● **Task to complete**: Below is a block of records; repeat all of them exactly.

(Recorded robot episodes)
▬▬▬▬▬▬
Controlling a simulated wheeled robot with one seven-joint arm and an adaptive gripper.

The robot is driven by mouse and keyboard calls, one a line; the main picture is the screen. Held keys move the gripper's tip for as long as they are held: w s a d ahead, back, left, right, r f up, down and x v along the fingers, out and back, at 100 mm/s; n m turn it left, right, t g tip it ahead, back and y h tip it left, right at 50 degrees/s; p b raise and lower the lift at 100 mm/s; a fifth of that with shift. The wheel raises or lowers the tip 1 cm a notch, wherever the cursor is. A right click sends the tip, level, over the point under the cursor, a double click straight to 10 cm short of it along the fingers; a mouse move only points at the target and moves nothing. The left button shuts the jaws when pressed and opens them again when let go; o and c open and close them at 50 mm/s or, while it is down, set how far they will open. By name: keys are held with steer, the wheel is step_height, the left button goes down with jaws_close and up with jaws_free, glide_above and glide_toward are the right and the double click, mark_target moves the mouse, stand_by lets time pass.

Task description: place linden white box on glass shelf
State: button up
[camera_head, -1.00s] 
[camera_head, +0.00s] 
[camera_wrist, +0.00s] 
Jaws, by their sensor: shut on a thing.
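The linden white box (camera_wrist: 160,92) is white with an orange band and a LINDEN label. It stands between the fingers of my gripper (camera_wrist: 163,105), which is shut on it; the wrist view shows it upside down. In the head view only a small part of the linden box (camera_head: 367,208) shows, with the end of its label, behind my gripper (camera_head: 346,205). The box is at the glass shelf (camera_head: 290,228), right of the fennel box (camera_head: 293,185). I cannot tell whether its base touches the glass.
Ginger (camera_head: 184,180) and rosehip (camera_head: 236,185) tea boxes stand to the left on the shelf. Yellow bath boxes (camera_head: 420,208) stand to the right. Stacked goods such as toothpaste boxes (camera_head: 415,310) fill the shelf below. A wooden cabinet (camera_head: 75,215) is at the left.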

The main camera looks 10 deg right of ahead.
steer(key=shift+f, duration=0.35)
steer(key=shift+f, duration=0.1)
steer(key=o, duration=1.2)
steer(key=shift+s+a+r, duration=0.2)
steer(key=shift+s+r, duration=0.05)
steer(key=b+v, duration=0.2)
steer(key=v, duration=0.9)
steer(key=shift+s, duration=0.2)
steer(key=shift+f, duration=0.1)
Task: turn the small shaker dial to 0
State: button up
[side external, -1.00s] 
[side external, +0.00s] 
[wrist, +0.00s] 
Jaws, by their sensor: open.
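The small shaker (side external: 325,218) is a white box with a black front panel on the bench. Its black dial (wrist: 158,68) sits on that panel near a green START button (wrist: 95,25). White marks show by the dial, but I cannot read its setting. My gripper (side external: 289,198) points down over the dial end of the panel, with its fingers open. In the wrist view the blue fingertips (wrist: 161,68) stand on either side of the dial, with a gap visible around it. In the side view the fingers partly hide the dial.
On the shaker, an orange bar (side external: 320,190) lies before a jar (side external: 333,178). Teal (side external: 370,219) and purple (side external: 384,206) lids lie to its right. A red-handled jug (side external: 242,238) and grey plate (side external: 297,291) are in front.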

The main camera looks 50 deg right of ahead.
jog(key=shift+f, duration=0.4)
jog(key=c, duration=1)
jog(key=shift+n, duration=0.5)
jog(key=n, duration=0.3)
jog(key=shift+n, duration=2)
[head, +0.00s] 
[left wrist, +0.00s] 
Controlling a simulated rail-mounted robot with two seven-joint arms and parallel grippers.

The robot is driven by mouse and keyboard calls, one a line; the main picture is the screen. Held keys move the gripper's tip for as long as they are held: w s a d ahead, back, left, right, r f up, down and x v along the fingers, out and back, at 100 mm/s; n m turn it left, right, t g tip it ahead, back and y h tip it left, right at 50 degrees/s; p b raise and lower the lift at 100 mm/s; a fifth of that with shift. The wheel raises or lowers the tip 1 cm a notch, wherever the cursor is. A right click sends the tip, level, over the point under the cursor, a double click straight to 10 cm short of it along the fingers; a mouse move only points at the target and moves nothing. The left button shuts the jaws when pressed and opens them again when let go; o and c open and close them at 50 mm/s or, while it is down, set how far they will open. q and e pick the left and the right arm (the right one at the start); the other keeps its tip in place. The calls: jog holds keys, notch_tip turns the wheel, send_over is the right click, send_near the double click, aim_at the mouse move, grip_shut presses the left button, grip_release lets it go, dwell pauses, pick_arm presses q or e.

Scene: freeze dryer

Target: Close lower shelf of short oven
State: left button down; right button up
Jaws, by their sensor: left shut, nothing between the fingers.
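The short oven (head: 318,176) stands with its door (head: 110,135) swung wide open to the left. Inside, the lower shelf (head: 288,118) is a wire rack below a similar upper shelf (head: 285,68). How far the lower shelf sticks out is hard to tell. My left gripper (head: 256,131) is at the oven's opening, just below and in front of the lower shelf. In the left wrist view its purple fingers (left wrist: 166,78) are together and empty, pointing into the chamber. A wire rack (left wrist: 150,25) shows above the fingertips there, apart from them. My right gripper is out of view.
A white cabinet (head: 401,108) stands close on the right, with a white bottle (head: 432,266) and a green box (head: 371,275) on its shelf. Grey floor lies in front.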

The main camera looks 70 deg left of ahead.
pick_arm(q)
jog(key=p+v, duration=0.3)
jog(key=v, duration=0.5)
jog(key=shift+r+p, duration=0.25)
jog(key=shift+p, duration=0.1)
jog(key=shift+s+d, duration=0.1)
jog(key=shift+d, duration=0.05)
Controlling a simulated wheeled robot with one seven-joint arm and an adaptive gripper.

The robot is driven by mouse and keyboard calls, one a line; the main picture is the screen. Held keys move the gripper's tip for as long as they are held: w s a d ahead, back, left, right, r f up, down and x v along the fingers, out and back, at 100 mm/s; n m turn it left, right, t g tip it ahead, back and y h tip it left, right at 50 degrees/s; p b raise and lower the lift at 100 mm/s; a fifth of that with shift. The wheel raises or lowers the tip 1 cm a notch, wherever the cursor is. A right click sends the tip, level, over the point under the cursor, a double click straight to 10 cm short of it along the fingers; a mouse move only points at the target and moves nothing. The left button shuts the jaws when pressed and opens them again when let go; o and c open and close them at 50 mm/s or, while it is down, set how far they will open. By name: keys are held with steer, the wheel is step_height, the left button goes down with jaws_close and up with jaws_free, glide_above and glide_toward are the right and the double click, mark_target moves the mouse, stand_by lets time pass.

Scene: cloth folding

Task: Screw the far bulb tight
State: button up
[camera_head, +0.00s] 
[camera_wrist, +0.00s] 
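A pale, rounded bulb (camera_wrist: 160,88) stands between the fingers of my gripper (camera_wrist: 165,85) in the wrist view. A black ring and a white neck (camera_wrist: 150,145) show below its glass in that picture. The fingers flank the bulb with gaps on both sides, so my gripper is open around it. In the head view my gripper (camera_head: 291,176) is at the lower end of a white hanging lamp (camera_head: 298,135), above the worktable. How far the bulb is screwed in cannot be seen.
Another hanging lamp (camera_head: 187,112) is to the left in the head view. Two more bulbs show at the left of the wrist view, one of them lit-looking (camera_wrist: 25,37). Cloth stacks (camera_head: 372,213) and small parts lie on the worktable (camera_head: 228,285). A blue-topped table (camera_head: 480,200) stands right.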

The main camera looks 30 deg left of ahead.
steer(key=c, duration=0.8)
▬▬▬▬▬▬
● **Task solution**:
Controlling a simulated wheeled robot with one seven-joint arm and an adaptive gripper.

The robot is driven by mouse and keyboard calls, one a line; the main picture is the screen. Held keys move the gripper's tip for as long as they are held: w s a d ahead, back, left, right, r f up, down and x v along the fingers, out and back, at 100 mm/s; n m turn it left, right, t g tip it ahead, back and y h tip it left, right at 50 degrees/s; p b raise and lower the lift at 100 mm/s; a fifth of that with shift. The wheel raises or lowers the tip 1 cm a notch, wherever the cursor is. A right click sends the tip, level, over the point under the cursor, a double click straight to 10 cm short of it along the fingers; a mouse move only points at the target and moves nothing. The left button shuts the jaws when pressed and opens them again when let go; o and c open and close them at 50 mm/s or, while it is down, set how far they will open. By name: keys are held with steer, the wheel is step_height, the left button goes down with jaws_close and up with jaws_free, glide_above and glide_toward are the right and the double click, mark_target moves the mouse, stand_by lets time pass.

Task description: place linden white box on glass shelf
State: button up
[camera_head, -1.00s] 
[camera_head, +0.00s] 
[camera_wrist, +0.00s] 
Jaws, by their sensor: shut on a thing.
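The linden white box (camera_wrist: 160,92) is white with an orange band and a LINDEN label. It stands between the fingers of my gripper (camera_wrist: 163,105), which is shut on it; the wrist view shows it upside down. In the head view only a small part of the linden box (camera_head: 367,208) shows, with the end of its label, behind my gripper (camera_head: 346,205). The box is at the glass shelf (camera_head: 290,228), right of the fennel box (camera_head: 293,185). I cannot tell whether its base touches the glass.
Ginger (camera_head: 184,180) and rosehip (camera_head: 236,185) tea boxes stand to the left on the shelf. Yellow bath boxes (camera_head: 420,208) stand to the right. Stacked goods such as toothpaste boxes (camera_head: 415,310) fill the shelf below. A wooden cabinet (camera_head: 75,215) is at the left.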

The main camera looks 10 deg right of ahead.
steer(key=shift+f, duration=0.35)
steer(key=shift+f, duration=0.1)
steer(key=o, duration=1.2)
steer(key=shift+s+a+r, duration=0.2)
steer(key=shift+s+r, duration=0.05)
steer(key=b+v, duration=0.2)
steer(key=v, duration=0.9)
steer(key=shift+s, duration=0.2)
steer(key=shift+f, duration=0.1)
Task: turn the small shaker dial to 0
State: button up
[side external, -1.00s] 
[side external, +0.00s] 
[wrist, +0.00s] 
Jaws, by their sensor: open.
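The small shaker (side external: 325,218) is a white box with a black front panel on the bench. Its black dial (wrist: 158,68) sits on that panel near a green START button (wrist: 95,25). White marks show by the dial, but I cannot read its setting. My gripper (side external: 289,198) points down over the dial end of the panel, with its fingers open. In the wrist view the blue fingertips (wrist: 161,68) stand on either side of the dial, with a gap visible around it. In the side view the fingers partly hide the dial.
On the shaker, an orange bar (side external: 320,190) lies before a jar (side external: 333,178). Teal (side external: 370,219) and purple (side external: 384,206) lids lie to its right. A red-handled jug (side external: 242,238) and grey plate (side external: 297,291) are in front.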

The main camera looks 50 deg right of ahead.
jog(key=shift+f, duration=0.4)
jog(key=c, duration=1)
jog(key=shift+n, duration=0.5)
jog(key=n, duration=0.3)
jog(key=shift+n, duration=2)
[head, +0.00s] 
[left wrist, +0.00s] 
Controlling a simulated rail-mounted robot with two seven-joint arms and parallel grippers.

The robot is driven by mouse and keyboard calls, one a line; the main picture is the screen. Held keys move the gripper's tip for as long as they are held: w s a d ahead, back, left, right, r f up, down and x v along the fingers, out and back, at 100 mm/s; n m turn it left, right, t g tip it ahead, back and y h tip it left, right at 50 degrees/s; p b raise and lower the lift at 100 mm/s; a fifth of that with shift. The wheel raises or lowers the tip 1 cm a notch, wherever the cursor is. A right click sends the tip, level, over the point under the cursor, a double click straight to 10 cm short of it along the fingers; a mouse move only points at the target and moves nothing. The left button shuts the jaws when pressed and opens them again when let go; o and c open and close them at 50 mm/s or, while it is down, set how far they will open. q and e pick the left and the right arm (the right one at the start); the other keeps its tip in place. The calls: jog holds keys, notch_tip turns the wheel, send_over is the right click, send_near the double click, aim_at the mouse move, grip_shut presses the left button, grip_release lets it go, dwell pauses, pick_arm presses q or e.

Scene: freeze dryer

Target: Close lower shelf of short oven
State: left button down; right button up
Jaws, by their sensor: left shut, nothing between the fingers.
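The short oven (head: 318,176) stands with its door (head: 110,135) swung wide open to the left. Inside, the lower shelf (head: 288,118) is a wire rack below a similar upper shelf (head: 285,68). How far the lower shelf sticks out is hard to tell. My left gripper (head: 256,131) is at the oven's opening, just below and in front of the lower shelf. In the left wrist view its purple fingers (left wrist: 166,78) are together and empty, pointing into the chamber. A wire rack (left wrist: 150,25) shows above the fingertips there, apart from them. My right gripper is out of view.
A white cabinet (head: 401,108) stands close on the right, with a white bottle (head: 432,266) and a green box (head: 371,275) on its shelf. Grey floor lies in front.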

The main camera looks 70 deg left of ahead.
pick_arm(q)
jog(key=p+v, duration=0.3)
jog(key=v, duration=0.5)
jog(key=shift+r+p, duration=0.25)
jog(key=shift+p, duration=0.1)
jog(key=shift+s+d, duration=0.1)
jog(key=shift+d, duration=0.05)
Controlling a simulated wheeled robot with one seven-joint arm and an adaptive gripper.

The robot is driven by mouse and keyboard calls, one a line; the main picture is the screen. Held keys move the gripper's tip for as long as they are held: w s a d ahead, back, left, right, r f up, down and x v along the fingers, out and back, at 100 mm/s; n m turn it left, right, t g tip it ahead, back and y h tip it left, right at 50 degrees/s; p b raise and lower the lift at 100 mm/s; a fifth of that with shift. The wheel raises or lowers the tip 1 cm a notch, wherever the cursor is. A right click sends the tip, level, over the point under the cursor, a double click straight to 10 cm short of it along the fingers; a mouse move only points at the target and moves nothing. The left button shuts the jaws when pressed and opens them again when let go; o and c open and close them at 50 mm/s or, while it is down, set how far they will open. By name: keys are held with steer, the wheel is step_height, the left button goes down with jaws_close and up with jaws_free, glide_above and glide_toward are the right and the double click, mark_target moves the mouse, stand_by lets time pass.

Scene: cloth folding

Task: Screw the far bulb tight
State: button up
[camera_head, +0.00s] 
[camera_wrist, +0.00s] 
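A pale, rounded bulb (camera_wrist: 160,88) stands between the fingers of my gripper (camera_wrist: 165,85) in the wrist view. A black ring and a white neck (camera_wrist: 150,145) show below its glass in that picture. The fingers flank the bulb with gaps on both sides, so my gripper is open around it. In the head view my gripper (camera_head: 291,176) is at the lower end of a white hanging lamp (camera_head: 298,135), above the worktable. How far the bulb is screwed in cannot be seen.
Another hanging lamp (camera_head: 187,112) is to the left in the head view. Two more bulbs show at the left of the wrist view, one of them lit-looking (camera_wrist: 25,37). Cloth stacks (camera_head: 372,213) and small parts lie on the worktable (camera_head: 228,285). A blue-topped table (camera_head: 480,200) stands right.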

The main camera looks 30 deg left of ahead.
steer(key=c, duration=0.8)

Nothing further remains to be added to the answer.